Higher economic activity, land concentration and centres of development are mainly associated with highlands. In highlands, different types of migratory processes inside the country and a dispersed network of medium-sized cities led to a conformation of cities known as the Andean trapeze. The Andean trapeze is made up of Bogota, Medellin, Cali and Bucaramanga. Together, these four cities comprise almost 75% of the population and of the economy of the country (Galvis 2001). Around these cities and their areas of influence, forest remnants are located mainly in remote areas (Rudel and Roper 1997). It is clear that most of the population in these montane areas is concentrated in the urban centres. This concentration is due in part to forced migration that has occurred in the last five decades. The migration has redirected attention towards other kinds of economic activities and has led to an abandonment of agricultural activity. The result is less pressure on forests (Rudel and Roper 1997). In highland areas, where better conditions for productive activities are usually found, deforestation occurred in the past due to land use changes, e.g., crop intensification. However, deforestation currently occurs in remote areas (i.e., less-accessible areas having steeper slopes). This finding coincides with previously proposed arguments that suggest that at some point, rates of tropical deforestation should decline because a smaller number of forest fragments become increasingly inaccessible in mountain locations (Myers 1993). Deforestation is pushed to the outskirts of the municipalities in those areas with less road density and higher, steeper slopes. Sometimes, deforestation is also associated with the presence of illegal armed groups or with buffer zones around protected areas that are often located in less accessible and remote districts. This result appears plausible because their lack of access to education gives the people in these areas no alternative to agricultural activities and farming. The absence of alternative economic opportunities in rural and remote areas leads people to exploit natural resources in the remote but still-available montane forest fragments.

The differences between montane and lowland deforestation rates can be further explained by the socio-economic and demographic activities that occur in the municipalities in each area. Montane areas are at a relatively advanced stage of colonisation, economic development and resource availability. Lowland forests are located in the lower-elevation territories of Colombia and on the colonisation frontier. These areas might be more likely to include growing and mainly rural populations. The development of the colonisation frontier is usually driven by a process of natural resource extraction. The process begins when farmers clear the land. Land clearing is followed by the establishment of cattle grazing as the main economic activity. Therefore, pasture establishment is a clear indicator of colonisation and is followed by the establishment of crops. Higher deforestation rates are also found in the municipalities whose boundaries include recently declared protected areas. Establishment of these protected areas might reflect a positive political response to areas of forest remnants with high pressure. Of course, lowland areas of the Andes have important abiotic differences from highland areas, and the environment is an indirect driver of deforestation.

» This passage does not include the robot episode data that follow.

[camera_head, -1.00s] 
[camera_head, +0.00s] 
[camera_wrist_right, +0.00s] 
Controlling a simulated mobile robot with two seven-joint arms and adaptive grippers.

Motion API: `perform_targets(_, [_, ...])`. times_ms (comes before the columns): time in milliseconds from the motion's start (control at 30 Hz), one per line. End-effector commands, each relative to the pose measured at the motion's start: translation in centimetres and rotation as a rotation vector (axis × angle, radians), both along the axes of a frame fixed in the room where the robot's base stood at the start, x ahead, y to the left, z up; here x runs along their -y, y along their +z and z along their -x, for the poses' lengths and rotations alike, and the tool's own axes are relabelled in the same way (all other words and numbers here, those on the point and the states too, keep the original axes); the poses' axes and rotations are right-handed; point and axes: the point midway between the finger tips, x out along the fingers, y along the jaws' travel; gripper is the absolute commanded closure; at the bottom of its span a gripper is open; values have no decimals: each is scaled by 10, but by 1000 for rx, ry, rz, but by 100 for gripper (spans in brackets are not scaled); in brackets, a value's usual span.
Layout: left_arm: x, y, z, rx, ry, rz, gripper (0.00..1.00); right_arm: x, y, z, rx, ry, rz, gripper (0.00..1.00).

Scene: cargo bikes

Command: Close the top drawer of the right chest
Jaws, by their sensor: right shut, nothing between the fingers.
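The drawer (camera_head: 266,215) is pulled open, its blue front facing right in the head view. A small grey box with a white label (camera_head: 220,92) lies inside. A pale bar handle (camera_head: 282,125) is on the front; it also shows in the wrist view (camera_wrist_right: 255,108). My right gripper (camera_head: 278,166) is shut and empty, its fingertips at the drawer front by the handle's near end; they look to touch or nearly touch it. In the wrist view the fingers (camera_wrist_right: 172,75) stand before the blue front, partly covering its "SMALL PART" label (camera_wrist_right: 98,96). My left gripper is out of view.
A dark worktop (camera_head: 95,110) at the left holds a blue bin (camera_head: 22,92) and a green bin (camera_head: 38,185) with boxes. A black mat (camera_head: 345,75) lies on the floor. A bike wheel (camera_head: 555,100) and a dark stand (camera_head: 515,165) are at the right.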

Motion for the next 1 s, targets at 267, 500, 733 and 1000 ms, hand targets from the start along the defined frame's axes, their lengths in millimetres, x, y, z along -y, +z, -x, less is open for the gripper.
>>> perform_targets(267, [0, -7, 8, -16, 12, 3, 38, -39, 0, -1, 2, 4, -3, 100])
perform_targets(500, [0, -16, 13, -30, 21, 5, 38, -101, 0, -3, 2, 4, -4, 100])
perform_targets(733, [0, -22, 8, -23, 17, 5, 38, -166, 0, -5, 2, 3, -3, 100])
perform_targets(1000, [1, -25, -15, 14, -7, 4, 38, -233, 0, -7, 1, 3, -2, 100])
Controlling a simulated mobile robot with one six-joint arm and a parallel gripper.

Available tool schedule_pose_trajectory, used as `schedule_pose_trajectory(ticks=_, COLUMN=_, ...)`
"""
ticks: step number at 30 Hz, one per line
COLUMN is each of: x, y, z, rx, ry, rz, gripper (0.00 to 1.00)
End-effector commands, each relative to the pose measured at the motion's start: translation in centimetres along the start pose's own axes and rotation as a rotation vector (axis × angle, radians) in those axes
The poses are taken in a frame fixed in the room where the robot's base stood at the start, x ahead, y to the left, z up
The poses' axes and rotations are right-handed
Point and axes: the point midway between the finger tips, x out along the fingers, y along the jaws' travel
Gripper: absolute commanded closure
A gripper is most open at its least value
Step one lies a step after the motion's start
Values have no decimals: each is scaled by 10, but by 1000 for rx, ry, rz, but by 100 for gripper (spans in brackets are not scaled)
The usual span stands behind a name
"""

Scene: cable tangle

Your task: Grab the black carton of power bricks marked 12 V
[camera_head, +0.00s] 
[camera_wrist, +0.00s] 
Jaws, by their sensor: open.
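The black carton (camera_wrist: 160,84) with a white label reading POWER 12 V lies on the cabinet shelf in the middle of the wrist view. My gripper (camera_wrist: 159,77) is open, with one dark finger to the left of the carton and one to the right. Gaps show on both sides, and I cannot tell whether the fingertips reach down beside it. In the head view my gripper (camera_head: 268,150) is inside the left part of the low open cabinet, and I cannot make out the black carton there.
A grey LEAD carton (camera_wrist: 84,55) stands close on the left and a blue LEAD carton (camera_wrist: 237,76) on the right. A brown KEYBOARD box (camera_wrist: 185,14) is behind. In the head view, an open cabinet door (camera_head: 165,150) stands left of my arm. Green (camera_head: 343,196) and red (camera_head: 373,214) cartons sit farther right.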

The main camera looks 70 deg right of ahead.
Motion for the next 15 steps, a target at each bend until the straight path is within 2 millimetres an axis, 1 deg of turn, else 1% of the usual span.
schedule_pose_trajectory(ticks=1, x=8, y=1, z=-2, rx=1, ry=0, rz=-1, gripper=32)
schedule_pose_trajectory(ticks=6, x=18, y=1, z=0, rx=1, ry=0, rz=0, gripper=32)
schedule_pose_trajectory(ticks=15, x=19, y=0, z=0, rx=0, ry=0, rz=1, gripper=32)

During the initial stages of deforestation (exploitation and establishment of cattle grazing or agriculture), colonists tend to go to available sites that offer the most comfortable environmental conditions. In the lowland Andes, the comfortable areas are those with higher temperatures, along the border of the Amazonian, Pacific and Orinoquian tropical rain forests. Deforestation in lowland forests in Colombia is likely to continue, given the relatively high availability of land in this transition zone. Additionally, lowland forests are becoming increasingly accessible and provide adequate environmental conditions for the cultivation of intensive crops such as yucca, maize and sugar cane that are cultivated mainly for biofuel production.

Conclusion

Most models of deforestation do not take into account altitudinal differences. Our study reveals that in mountain areas, this difference might have an important and largely ignored role. The nature of the proposed explanations for deforestation in the Andes and the intraregional differences between montane and lowland forests highlight the need to rethink development planning in the Colombian Andes and allows us to suggest planning and management strategies for these territories. Montane forests can further be preserved by increasing conservation initiatives at all levels and also by the promotion of agroforestry and other types of social forestry practices in rural highland areas of the Andes where most of the population lives. The colonisation front towards the lowland in the Andes, where the highest deforestation rate is currently found, has to be tackled with strong political action through planning schemes that avoid the establishment of settlements and roads in key connectivity areas that could potentially be irreplaceable. Moreover, management should also integrate more rural development plans in already settled or recently settled places and reduce the development of areas with intact large forest fragments.